Ma, almeno in Italia, le luci le ha accese Giovanni 'Cocò' Roccotelli e nessuno le ha ancora spente. Tanto paga Pantalone, vero?

Ma ora ricolleghiamoci col campo principale. Il luminoso pomeriggio d'aprile serramazzonese che avevamo lasciato in sospeso un pò di righe or sono sta per terminare e, con la squadra di casa lanciata in contropiede, il pallone giunge a Kalid. Fate conto che vi sia un camera-car che vi porti esattamente ad avere la sua visuale. Siamo all'interno del cerchio di centrocampo, la palla è in mezzo ai suoi piedi e lo scenario che gli si presenta di fronte è il seguente: compagno di squadra largo alla sua destra, compagno di squadra largo alla sua sinistra, compagno di squadra (il Santu centravanti degli ultimi minuti) che gli viene incontro pronto ad un classico dai-e-vai. I due difensori avversari sono in merda più totale e non hanno ben chiaro come difendere. Insomma è una pratica agevole da sbrigare anche se siamo in Terza categoria.
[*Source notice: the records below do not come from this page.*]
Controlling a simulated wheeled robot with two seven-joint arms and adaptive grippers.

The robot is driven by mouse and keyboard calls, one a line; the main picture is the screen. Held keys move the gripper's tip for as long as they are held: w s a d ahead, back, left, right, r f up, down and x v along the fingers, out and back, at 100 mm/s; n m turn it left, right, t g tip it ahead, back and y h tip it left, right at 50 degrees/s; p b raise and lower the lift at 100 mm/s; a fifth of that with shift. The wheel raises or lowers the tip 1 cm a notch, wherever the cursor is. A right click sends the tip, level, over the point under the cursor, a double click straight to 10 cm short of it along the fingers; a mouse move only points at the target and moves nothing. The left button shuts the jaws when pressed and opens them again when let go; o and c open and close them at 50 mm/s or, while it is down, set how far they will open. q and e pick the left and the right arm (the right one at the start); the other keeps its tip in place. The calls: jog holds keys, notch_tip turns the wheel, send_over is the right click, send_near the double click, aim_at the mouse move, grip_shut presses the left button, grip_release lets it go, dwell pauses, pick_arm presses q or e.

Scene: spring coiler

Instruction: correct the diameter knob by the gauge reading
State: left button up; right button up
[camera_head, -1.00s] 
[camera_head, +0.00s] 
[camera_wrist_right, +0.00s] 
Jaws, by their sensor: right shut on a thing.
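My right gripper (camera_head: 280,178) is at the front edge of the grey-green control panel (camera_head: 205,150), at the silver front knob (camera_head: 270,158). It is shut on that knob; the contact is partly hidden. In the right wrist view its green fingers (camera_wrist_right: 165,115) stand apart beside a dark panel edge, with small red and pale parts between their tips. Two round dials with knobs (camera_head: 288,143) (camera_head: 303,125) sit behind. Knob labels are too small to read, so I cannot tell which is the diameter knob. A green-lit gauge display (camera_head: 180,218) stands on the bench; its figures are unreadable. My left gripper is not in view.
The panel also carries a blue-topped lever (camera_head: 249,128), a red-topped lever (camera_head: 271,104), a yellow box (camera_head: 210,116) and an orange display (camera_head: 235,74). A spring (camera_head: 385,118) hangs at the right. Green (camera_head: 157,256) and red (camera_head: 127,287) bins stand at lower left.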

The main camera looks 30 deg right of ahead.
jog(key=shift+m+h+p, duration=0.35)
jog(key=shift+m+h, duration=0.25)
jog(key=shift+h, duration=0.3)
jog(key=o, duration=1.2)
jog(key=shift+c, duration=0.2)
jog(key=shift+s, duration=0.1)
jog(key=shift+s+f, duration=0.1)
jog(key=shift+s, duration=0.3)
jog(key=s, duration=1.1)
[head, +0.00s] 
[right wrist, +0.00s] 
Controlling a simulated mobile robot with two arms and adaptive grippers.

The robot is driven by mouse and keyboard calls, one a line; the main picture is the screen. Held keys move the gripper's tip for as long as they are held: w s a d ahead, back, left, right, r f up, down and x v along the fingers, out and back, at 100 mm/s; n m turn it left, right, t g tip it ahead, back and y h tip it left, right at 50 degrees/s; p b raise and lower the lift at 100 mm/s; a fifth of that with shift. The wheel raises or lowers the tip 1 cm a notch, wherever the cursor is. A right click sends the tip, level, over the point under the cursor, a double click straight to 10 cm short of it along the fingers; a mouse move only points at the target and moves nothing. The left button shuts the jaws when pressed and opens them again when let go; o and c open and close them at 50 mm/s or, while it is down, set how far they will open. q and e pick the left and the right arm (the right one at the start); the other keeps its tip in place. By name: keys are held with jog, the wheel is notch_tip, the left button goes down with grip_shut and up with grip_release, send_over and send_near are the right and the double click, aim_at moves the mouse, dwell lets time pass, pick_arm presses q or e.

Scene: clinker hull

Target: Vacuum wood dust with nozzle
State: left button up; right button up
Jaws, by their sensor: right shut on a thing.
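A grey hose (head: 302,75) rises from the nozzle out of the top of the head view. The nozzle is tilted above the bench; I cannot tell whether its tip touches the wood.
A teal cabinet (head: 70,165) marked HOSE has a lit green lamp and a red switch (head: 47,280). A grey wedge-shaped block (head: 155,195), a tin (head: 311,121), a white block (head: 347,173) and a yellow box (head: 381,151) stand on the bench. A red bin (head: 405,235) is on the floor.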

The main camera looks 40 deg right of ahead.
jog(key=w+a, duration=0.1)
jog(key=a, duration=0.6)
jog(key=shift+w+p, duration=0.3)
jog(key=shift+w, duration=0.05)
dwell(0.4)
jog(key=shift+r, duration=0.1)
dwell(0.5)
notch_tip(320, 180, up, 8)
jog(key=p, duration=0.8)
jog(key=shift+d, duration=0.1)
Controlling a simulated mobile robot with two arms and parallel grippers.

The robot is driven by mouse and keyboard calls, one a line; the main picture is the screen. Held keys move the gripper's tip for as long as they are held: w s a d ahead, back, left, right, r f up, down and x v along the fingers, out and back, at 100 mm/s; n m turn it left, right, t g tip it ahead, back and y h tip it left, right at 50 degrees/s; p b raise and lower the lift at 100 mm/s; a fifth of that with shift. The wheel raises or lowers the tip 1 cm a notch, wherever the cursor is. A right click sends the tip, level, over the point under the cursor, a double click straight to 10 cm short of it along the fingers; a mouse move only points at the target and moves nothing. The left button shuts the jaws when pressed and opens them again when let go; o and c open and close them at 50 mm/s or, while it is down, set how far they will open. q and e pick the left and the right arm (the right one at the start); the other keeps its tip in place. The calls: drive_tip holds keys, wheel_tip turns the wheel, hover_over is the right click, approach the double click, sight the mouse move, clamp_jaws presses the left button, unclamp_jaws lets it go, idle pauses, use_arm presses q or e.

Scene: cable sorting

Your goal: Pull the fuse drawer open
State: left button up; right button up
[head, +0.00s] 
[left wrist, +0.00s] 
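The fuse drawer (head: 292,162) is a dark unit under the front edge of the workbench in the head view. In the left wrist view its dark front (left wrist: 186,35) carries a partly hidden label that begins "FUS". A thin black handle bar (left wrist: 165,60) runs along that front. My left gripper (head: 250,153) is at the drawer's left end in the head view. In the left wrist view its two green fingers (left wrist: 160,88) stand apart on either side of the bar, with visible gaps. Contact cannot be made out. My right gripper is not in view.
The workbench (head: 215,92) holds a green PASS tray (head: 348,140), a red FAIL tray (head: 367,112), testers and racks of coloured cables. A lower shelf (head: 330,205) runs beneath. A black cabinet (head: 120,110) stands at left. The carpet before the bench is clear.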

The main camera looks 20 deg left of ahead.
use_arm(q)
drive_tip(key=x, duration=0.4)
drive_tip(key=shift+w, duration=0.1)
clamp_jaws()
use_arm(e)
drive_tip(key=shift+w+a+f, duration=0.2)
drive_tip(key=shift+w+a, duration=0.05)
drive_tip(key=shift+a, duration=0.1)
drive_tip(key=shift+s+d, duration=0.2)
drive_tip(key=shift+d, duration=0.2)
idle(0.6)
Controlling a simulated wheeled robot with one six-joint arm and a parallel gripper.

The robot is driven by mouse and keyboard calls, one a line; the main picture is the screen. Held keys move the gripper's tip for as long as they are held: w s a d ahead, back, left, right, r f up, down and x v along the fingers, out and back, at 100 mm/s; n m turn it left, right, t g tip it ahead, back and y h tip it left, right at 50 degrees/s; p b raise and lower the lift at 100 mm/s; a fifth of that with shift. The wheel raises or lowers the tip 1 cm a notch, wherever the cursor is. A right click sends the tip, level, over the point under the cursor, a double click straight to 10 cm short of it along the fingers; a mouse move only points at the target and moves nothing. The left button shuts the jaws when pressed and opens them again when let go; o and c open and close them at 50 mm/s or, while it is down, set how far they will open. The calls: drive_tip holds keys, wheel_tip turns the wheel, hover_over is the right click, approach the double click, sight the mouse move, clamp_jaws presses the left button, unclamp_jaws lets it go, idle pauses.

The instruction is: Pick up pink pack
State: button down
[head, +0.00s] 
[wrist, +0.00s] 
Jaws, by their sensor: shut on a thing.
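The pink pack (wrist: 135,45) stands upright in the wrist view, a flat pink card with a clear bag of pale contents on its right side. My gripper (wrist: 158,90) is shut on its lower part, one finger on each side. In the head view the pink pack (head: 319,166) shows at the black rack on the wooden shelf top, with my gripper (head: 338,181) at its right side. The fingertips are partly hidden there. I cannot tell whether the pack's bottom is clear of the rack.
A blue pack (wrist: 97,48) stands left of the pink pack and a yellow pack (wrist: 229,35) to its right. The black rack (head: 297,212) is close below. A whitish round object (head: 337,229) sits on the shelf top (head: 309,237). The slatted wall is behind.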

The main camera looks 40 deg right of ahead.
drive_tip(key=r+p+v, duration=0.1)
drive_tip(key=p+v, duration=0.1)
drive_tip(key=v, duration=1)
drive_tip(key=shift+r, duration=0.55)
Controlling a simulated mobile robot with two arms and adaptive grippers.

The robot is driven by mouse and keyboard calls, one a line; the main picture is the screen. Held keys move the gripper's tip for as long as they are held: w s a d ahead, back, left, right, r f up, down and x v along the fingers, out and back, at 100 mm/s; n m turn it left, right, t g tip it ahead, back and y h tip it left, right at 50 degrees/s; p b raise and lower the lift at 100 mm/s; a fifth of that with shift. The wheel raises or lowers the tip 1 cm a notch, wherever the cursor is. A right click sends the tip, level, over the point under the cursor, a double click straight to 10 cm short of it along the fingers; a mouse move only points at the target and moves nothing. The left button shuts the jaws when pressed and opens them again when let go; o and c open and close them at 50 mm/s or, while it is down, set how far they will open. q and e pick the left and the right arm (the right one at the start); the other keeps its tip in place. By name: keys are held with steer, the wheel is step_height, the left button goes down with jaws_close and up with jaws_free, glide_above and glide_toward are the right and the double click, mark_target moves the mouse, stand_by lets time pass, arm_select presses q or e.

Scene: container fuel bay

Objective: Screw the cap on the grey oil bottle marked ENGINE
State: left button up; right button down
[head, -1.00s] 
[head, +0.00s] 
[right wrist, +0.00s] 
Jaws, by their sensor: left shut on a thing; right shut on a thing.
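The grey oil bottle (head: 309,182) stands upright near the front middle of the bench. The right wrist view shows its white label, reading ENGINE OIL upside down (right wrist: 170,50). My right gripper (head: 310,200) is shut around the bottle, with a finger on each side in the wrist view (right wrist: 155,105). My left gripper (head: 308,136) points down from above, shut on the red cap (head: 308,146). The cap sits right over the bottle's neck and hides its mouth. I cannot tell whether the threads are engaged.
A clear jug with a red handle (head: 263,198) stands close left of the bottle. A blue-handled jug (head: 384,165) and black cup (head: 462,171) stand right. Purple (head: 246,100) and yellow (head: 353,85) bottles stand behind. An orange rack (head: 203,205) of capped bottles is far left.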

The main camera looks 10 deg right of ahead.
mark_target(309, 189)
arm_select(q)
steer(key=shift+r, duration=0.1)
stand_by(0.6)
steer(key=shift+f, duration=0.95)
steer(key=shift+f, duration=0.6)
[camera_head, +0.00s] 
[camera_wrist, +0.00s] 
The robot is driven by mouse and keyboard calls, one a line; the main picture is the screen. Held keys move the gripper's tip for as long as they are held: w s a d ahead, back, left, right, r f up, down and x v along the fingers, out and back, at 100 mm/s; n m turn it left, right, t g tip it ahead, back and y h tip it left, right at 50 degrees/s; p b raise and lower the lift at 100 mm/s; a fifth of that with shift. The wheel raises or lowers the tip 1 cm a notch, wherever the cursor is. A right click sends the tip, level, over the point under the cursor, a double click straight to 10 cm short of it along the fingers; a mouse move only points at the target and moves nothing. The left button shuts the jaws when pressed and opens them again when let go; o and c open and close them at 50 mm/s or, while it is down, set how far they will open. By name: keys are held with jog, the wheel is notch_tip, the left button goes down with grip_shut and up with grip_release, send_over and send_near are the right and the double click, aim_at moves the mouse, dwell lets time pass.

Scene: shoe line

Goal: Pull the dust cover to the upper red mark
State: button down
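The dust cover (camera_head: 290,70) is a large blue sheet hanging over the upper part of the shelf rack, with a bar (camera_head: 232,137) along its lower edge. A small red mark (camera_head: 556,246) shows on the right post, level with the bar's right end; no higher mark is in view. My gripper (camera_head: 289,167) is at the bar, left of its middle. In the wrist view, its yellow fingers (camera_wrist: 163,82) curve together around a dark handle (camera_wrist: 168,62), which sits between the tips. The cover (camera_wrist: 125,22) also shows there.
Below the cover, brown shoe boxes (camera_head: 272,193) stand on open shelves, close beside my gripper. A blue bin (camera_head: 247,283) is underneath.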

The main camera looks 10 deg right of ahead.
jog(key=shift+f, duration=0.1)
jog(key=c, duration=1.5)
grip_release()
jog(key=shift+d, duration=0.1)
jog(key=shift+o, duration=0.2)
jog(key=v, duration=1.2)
Kalid ci pensa un attimo poi, usando il piede sinistro da perno, decide di eseguire una 'rabona' per lanciare il compagno alla sua sinistra. E' chiaro: se il passaggio riesce e si segna potrebbe diventare un eroe, riscattare le accuse di essere il 'cocco' dell'allenatore e guadagnare il tanto agognato rispetto dello spogliatoio. Il problema è che il passaggio non riesce e il pallone se ne uscì mestamente oltre la linea laterale figlio di una traiettoria che, indorando parecchio la pillola, definirò sbilenca.
La partita finì 0-0 e il matrimonio tra il Team Fox e la Coppa Emilia, quell'anno, naufragò prima ancora di cominciare.